■ Task statement: Which lines hold the word "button"? Show each of them.

■ Data:
▬▬▬▬▬▬

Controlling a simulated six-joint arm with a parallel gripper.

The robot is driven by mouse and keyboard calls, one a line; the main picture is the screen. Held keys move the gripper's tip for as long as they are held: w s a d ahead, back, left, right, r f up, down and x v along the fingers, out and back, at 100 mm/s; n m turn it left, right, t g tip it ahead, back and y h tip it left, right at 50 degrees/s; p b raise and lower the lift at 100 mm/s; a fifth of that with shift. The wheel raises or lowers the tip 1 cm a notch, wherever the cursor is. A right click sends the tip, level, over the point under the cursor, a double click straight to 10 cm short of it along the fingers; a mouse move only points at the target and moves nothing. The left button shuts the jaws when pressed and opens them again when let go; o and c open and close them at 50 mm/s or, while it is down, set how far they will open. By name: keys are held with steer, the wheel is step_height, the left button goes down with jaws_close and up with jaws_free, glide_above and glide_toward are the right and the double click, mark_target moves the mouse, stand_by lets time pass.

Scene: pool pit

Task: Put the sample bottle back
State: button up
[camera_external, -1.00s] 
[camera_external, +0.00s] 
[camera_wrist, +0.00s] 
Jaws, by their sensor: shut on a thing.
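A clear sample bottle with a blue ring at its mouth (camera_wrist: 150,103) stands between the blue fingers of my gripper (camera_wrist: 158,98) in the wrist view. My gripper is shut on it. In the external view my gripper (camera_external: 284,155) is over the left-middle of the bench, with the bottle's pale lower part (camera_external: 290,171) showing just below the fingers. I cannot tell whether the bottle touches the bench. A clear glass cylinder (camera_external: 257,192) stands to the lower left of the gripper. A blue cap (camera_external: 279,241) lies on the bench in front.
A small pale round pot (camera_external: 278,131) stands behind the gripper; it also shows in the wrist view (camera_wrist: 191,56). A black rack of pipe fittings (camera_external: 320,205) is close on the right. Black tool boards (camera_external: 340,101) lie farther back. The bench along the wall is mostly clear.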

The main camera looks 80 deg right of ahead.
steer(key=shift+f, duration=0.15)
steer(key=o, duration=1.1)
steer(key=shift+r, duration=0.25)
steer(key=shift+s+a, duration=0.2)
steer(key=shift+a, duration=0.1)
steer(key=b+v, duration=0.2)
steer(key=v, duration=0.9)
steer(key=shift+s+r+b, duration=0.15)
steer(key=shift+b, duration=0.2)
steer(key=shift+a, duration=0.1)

▬▬▬▬▬▬

■ Task result:
The robot is driven by mouse and keyboard calls, one a line; the main picture is the screen. Held keys move the gripper's tip for as long as they are held: w s a d ahead, back, left, right, r f up, down and x v along the fingers, out and back, at 100 mm/s; n m turn it left, right, t g tip it ahead, back and y h tip it left, right at 50 degrees/s; p b raise and lower the lift at 100 mm/s; a fifth of that with shift. The wheel raises or lowers the tip 1 cm a notch, wherever the cursor is. A right click sends the tip, level, over the point under the cursor, a double click straight to 10 cm short of it along the fingers; a mouse move only points at the target and moves nothing. The left button shuts the jaws when pressed and opens them again when let go; o and c open and close them at 50 mm/s or, while it is down, set how far they will open. By name: keys are held with steer, the wheel is step_height, the left button goes down with jaws_close and up with jaws_free, glide_above and glide_toward are the right and the double click, mark_target moves the mouse, stand_by lets time pass.
State: button up

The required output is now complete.